REQUIREMENT
All of the entries must be reproduced exactly, with no images carried over.
----
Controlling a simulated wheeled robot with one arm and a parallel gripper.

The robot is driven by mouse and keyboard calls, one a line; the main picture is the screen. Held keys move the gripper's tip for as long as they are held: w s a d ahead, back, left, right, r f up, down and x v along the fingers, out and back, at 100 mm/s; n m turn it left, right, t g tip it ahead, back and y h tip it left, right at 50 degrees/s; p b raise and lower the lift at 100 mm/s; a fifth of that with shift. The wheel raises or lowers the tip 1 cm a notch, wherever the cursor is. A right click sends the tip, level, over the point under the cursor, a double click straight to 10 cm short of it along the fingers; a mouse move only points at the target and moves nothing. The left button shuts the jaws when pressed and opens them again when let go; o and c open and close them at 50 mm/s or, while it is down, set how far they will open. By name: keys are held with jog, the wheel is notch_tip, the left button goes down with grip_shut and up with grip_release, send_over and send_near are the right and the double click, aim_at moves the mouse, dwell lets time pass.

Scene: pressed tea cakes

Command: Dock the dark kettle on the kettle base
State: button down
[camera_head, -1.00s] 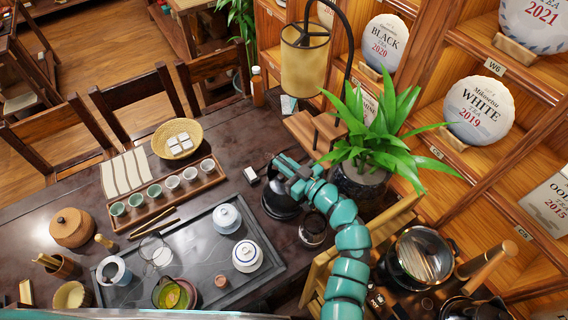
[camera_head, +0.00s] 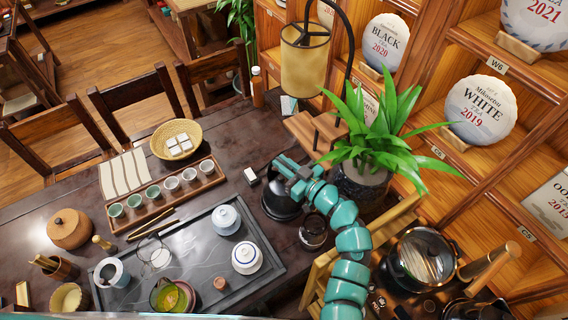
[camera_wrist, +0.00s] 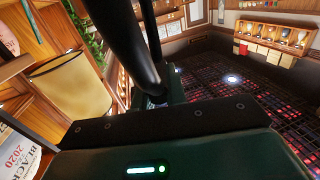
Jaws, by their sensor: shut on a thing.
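The dark kettle (camera_head: 281,203) is at the right part of the dark table, to the right of the tea tray, partly covered by my gripper and wrist. My gripper (camera_head: 279,172) is at the top of the kettle and shut on its handle. In the wrist view, a thick black curved bar (camera_wrist: 125,45), apparently the kettle's handle, rises in front of my gripper; the fingertips are hidden there. The kettle looks upright and at or very near table level. I cannot make out the kettle base separately, nor tell whether the kettle touches it.
A dark glass vessel (camera_head: 313,231) stands close to the kettle's right. A potted plant (camera_head: 361,185) and a lamp (camera_head: 305,58) are behind it. The tea tray (camera_head: 196,250) holds a lidded cup (camera_head: 246,257). A small white block (camera_head: 250,175) lies left of the kettle.

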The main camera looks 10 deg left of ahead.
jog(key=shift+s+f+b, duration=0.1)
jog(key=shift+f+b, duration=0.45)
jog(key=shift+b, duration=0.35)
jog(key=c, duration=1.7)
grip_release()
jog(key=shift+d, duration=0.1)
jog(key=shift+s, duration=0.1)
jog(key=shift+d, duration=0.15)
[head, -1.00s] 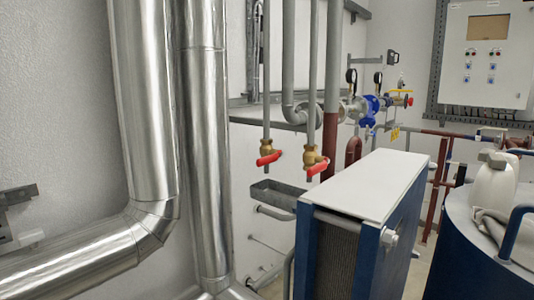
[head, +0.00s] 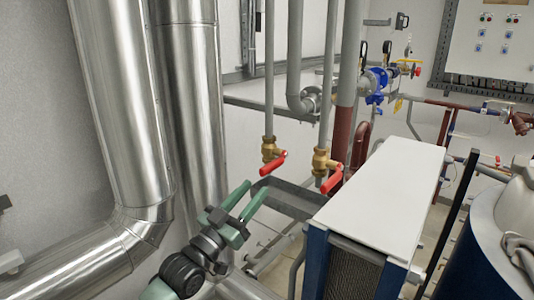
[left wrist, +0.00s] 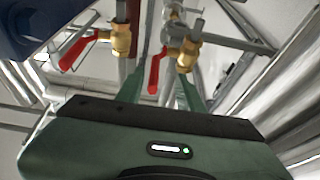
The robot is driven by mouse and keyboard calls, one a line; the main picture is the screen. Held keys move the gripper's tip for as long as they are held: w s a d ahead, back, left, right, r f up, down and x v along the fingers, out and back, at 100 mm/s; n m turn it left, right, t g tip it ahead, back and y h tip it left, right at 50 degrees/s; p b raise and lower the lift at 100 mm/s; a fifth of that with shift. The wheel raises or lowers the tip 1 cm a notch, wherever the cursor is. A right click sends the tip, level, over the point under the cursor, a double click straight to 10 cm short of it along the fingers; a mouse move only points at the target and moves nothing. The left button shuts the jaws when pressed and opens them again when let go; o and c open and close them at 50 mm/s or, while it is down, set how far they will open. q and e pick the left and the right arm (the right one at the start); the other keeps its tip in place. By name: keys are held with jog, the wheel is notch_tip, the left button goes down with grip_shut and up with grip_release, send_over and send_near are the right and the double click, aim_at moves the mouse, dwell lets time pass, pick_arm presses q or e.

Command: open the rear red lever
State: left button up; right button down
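Two brass valves with red levers hang on vertical grey pipes in the head view. The left red lever (head: 273,163) sits slightly higher and looks farther back; the right red lever (head: 332,179) is beside the white-topped unit. Both levers slant down from their brass bodies. My left gripper (head: 254,190) is open and empty, just below and left of the left lever, apart from it. In the left wrist view, that lever (left wrist: 154,73) shows between the green fingers, beyond them; the other lever (left wrist: 78,49) is farther left. My right gripper is not in view.
The blue plate exchanger with a white top (head: 385,195) stands right of the valves. A grey metal tray (head: 290,200) lies below them. Thick silver pipes (head: 185,120) fill the left side, close to my left arm.

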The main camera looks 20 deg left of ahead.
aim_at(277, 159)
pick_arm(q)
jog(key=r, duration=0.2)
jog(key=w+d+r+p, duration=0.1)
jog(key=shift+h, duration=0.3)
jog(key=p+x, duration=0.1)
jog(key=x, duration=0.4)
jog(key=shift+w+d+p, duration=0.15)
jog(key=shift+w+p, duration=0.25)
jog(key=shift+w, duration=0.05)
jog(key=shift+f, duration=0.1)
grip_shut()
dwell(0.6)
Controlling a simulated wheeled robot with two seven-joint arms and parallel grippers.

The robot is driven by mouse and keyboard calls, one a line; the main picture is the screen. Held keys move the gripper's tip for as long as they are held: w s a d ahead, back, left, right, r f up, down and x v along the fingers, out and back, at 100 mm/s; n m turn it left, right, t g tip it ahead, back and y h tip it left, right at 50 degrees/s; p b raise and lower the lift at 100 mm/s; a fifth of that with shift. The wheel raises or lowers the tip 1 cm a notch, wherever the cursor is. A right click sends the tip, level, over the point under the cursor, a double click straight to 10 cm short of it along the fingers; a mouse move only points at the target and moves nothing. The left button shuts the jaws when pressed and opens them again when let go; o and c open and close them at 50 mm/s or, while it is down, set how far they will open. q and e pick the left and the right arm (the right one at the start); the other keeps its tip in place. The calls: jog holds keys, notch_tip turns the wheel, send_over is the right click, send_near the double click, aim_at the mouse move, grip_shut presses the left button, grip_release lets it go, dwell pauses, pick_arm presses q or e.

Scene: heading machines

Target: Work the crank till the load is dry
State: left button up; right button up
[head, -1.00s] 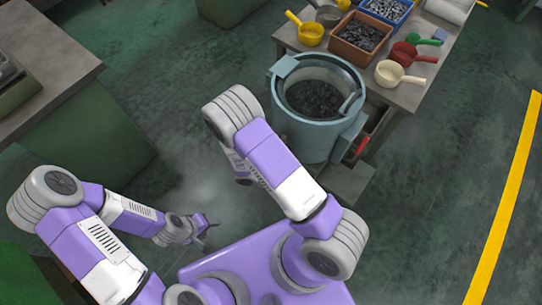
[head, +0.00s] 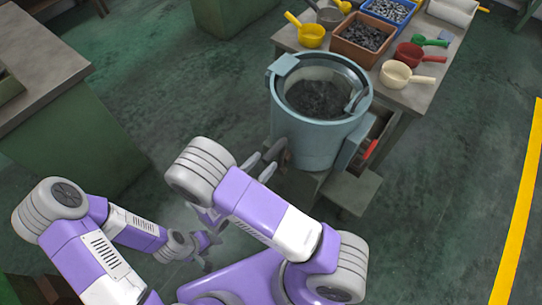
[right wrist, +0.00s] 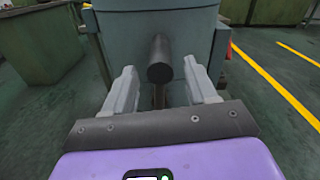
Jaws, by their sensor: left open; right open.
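The blue-grey drum machine (head: 310,143) stands in the middle of the head view, its round top open. The load (head: 318,97), dark small parts, lies inside and looks blurred. The dark crank handle (head: 283,152) sticks out on the drum's left side. In the right wrist view the crank handle (right wrist: 159,62) points toward me. My right gripper (head: 259,168) is open at the handle; its fingers (right wrist: 161,88) stand left and right of the handle, apart from it. My left gripper (head: 208,255) is open and empty, low over the floor at the lower left.
A table (head: 440,70) behind the drum holds a brown crate (head: 362,35) of parts, a blue crate (head: 390,10) and several scoops. A red lever (head: 370,148) sits at the drum's right. A green bench (head: 75,150) stands at left. The floor at right is clear.

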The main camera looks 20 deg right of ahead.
----
RESPONSE TO THE TASK
Controlling a simulated wheeled robot with one arm and a parallel gripper.

The robot is driven by mouse and keyboard calls, one a line; the main picture is the screen. Held keys move the gripper's tip for as long as they are held: w s a d ahead, back, left, right, r f up, down and x v along the fingers, out and back, at 100 mm/s; n m turn it left, right, t g tip it ahead, back and y h tip it left, right at 50 degrees/s; p b raise and lower the lift at 100 mm/s; a fifth of that with shift. The wheel raises or lowers the tip 1 cm a notch, wherever the cursor is. A right click sends the tip, level, over the point under the cursor, a double click straight to 10 cm short of it along the fingers; a mouse move only points at the target and moves nothing. The left button shuts the jaws when pressed and opens them again when let go; o and c open and close them at 50 mm/s or, while it is down, set how far they will open. By name: keys are held with jog, the wheel is notch_tip, the left button goes down with grip_shut and up with grip_release, send_over and send_near are the right and the double click, aim_at moves the mouse, dwell lets time pass.

Scene: pressed tea cakes

Command: Dock the dark kettle on the kettle base
State: button down
[camera_head, -1.00s] 
[camera_head, +0.00s] 
[camera_wrist, +0.00s] 
Jaws, by their sensor: shut on a thing.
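The dark kettle (camera_head: 281,203) is at the right part of the dark table, to the right of the tea tray, partly covered by my gripper and wrist. My gripper (camera_head: 279,172) is at the top of the kettle and shut on its handle. In the wrist view, a thick black curved bar (camera_wrist: 125,45), apparently the kettle's handle, rises in front of my gripper; the fingertips are hidden there. The kettle looks upright and at or very near table level. I cannot make out the kettle base separately, nor tell whether the kettle touches it.
A dark glass vessel (camera_head: 313,231) stands close to the kettle's right. A potted plant (camera_head: 361,185) and a lamp (camera_head: 305,58) are behind it. The tea tray (camera_head: 196,250) holds a lidded cup (camera_head: 246,257). A small white block (camera_head: 250,175) lies left of the kettle.

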The main camera looks 10 deg left of ahead.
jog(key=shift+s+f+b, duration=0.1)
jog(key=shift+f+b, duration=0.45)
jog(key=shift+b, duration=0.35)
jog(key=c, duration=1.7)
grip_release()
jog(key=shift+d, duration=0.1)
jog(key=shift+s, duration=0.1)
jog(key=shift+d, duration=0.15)
[head, -1.00s] 
[head, +0.00s] 
[left wrist, +0.00s] 
The robot is driven by mouse and keyboard calls, one a line; the main picture is the screen. Held keys move the gripper's tip for as long as they are held: w s a d ahead, back, left, right, r f up, down and x v along the fingers, out and back, at 100 mm/s; n m turn it left, right, t g tip it ahead, back and y h tip it left, right at 50 degrees/s; p b raise and lower the lift at 100 mm/s; a fifth of that with shift. The wheel raises or lowers the tip 1 cm a notch, wherever the cursor is. A right click sends the tip, level, over the point under the cursor, a double click straight to 10 cm short of it along the fingers; a mouse move only points at the target and moves nothing. The left button shuts the jaws when pressed and opens them again when let go; o and c open and close them at 50 mm/s or, while it is down, set how far they will open. q and e pick the left and the right arm (the right one at the start); the other keeps its tip in place. By name: keys are held with jog, the wheel is notch_tip, the left button goes down with grip_shut and up with grip_release, send_over and send_near are the right and the double click, aim_at moves the mouse, dwell lets time pass, pick_arm presses q or e.

Command: open the rear red lever
State: left button up; right button down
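Two brass valves with red levers hang on vertical grey pipes in the head view. The left red lever (head: 273,163) sits slightly higher and looks farther back; the right red lever (head: 332,179) is beside the white-topped unit. Both levers slant down from their brass bodies. My left gripper (head: 254,190) is open and empty, just below and left of the left lever, apart from it. In the left wrist view, that lever (left wrist: 154,73) shows between the green fingers, beyond them; the other lever (left wrist: 78,49) is farther left. My right gripper is not in view.
The blue plate exchanger with a white top (head: 385,195) stands right of the valves. A grey metal tray (head: 290,200) lies below them. Thick silver pipes (head: 185,120) fill the left side, close to my left arm.

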The main camera looks 20 deg left of ahead.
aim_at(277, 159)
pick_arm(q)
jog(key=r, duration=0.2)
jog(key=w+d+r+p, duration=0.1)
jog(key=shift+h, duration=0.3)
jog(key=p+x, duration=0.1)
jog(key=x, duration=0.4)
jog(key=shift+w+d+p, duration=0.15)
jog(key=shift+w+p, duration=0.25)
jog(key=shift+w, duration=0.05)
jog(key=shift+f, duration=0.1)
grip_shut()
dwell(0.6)
Controlling a simulated wheeled robot with two seven-joint arms and parallel grippers.

The robot is driven by mouse and keyboard calls, one a line; the main picture is the screen. Held keys move the gripper's tip for as long as they are held: w s a d ahead, back, left, right, r f up, down and x v along the fingers, out and back, at 100 mm/s; n m turn it left, right, t g tip it ahead, back and y h tip it left, right at 50 degrees/s; p b raise and lower the lift at 100 mm/s; a fifth of that with shift. The wheel raises or lowers the tip 1 cm a notch, wherever the cursor is. A right click sends the tip, level, over the point under the cursor, a double click straight to 10 cm short of it along the fingers; a mouse move only points at the target and moves nothing. The left button shuts the jaws when pressed and opens them again when let go; o and c open and close them at 50 mm/s or, while it is down, set how far they will open. q and e pick the left and the right arm (the right one at the start); the other keeps its tip in place. The calls: jog holds keys, notch_tip turns the wheel, send_over is the right click, send_near the double click, aim_at the mouse move, grip_shut presses the left button, grip_release lets it go, dwell pauses, pick_arm presses q or e.

Scene: heading machines

Target: Work the crank till the load is dry
State: left button up; right button up
[head, -1.00s] 
[head, +0.00s] 
[right wrist, +0.00s] 
Jaws, by their sensor: left open; right open.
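The blue-grey drum machine (head: 310,143) stands in the middle of the head view, its round top open. The load (head: 318,97), dark small parts, lies inside and looks blurred. The dark crank handle (head: 283,152) sticks out on the drum's left side. In the right wrist view the crank handle (right wrist: 159,62) points toward me. My right gripper (head: 259,168) is open at the handle; its fingers (right wrist: 161,88) stand left and right of the handle, apart from it. My left gripper (head: 208,255) is open and empty, low over the floor at the lower left.
A table (head: 440,70) behind the drum holds a brown crate (head: 362,35) of parts, a blue crate (head: 390,10) and several scoops. A red lever (head: 370,148) sits at the drum's right. A green bench (head: 75,150) stands at left. The floor at right is clear.

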The main camera looks 20 deg right of ahead.

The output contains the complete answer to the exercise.